▶ **SOURCE DATA**
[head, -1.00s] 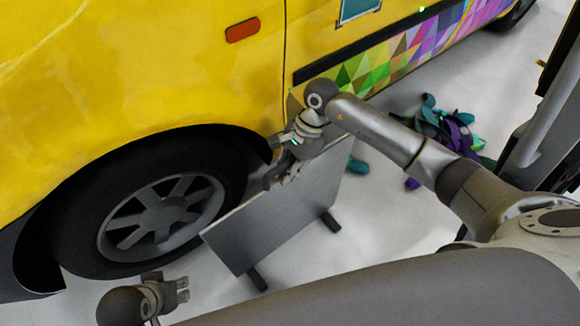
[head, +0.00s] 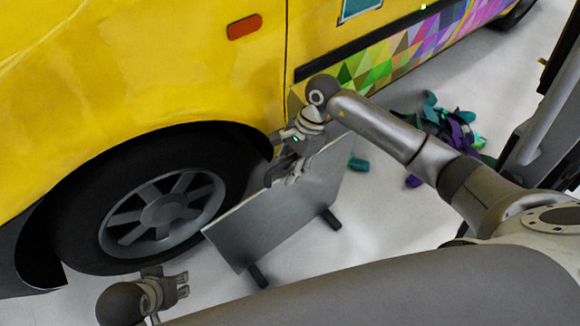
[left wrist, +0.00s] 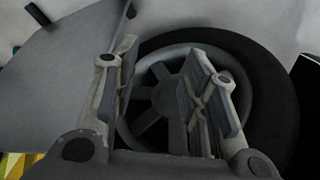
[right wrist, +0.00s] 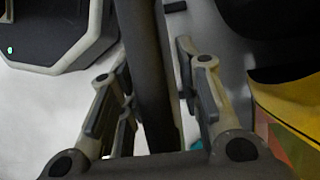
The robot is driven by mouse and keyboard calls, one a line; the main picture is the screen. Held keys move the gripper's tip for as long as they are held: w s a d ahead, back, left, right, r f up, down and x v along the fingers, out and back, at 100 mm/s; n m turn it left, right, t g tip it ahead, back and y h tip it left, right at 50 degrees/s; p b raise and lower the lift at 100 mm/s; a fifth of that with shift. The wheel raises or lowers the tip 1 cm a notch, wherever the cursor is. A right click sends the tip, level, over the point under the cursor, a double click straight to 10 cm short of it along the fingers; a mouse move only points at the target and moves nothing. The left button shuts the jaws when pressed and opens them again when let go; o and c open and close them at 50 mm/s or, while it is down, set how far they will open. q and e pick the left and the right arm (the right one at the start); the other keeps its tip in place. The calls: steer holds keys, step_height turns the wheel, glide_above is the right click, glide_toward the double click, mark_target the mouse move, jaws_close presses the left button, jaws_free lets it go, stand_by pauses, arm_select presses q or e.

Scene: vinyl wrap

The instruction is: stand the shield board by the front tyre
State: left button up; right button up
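The shield board (head: 290,205) is a grey flat panel standing upright on two dark feet beside the front tyre (head: 85,225). Its near left corner overlaps the wheel's edge in the head view. My right gripper (head: 284,176) is at the board's top edge. In the right wrist view its fingers (right wrist: 155,95) are apart, on either side of the board's dark edge (right wrist: 143,50), with a narrow gap showing. My left gripper (head: 184,284) is open and empty in front of the tyre. The left wrist view shows the board (left wrist: 70,65) and tyre (left wrist: 270,95) beyond its fingers (left wrist: 163,95).
The yellow vehicle (head: 130,70) fills the upper left, close behind the board. Purple and teal scraps (head: 450,135) lie on the floor to the right. Pale floor (head: 375,225) is clear between the board and my right arm.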

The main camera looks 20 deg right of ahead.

▶ **EXERCISE DESCRIPTION**
Return the listing above unchanged, apart from dropping its pictures.

▶ **WRITTEN REPLY**
[head, -1.00s] 
[head, +0.00s] 
[left wrist, +0.00s] 
[right wrist, +0.00s] 
The robot is driven by mouse and keyboard calls, one a line; the main picture is the screen. Held keys move the gripper's tip for as long as they are held: w s a d ahead, back, left, right, r f up, down and x v along the fingers, out and back, at 100 mm/s; n m turn it left, right, t g tip it ahead, back and y h tip it left, right at 50 degrees/s; p b raise and lower the lift at 100 mm/s; a fifth of that with shift. The wheel raises or lowers the tip 1 cm a notch, wherever the cursor is. A right click sends the tip, level, over the point under the cursor, a double click straight to 10 cm short of it along the fingers; a mouse move only points at the target and moves nothing. The left button shuts the jaws when pressed and opens them again when let go; o and c open and close them at 50 mm/s or, while it is down, set how far they will open. q and e pick the left and the right arm (the right one at the start); the other keeps its tip in place. The calls: steer holds keys, step_height turns the wheel, glide_above is the right click, glide_toward the double click, mark_target the mouse move, jaws_close presses the left button, jaws_free lets it go, stand_by pauses, arm_select presses q or e.

Scene: vinyl wrap

The instruction is: stand the shield board by the front tyre
State: left button up; right button up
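The shield board (head: 290,205) is a grey flat panel standing upright on two dark feet beside the front tyre (head: 85,225). Its near left corner overlaps the wheel's edge in the head view. My right gripper (head: 284,176) is at the board's top edge. In the right wrist view its fingers (right wrist: 155,95) are apart, on either side of the board's dark edge (right wrist: 143,50), with a narrow gap showing. My left gripper (head: 184,284) is open and empty in front of the tyre. The left wrist view shows the board (left wrist: 70,65) and tyre (left wrist: 270,95) beyond its fingers (left wrist: 163,95).
The yellow vehicle (head: 130,70) fills the upper left, close behind the board. Purple and teal scraps (head: 450,135) lie on the floor to the right. Pale floor (head: 375,225) is clear between the board and my right arm.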

The main camera looks 20 deg right of ahead.

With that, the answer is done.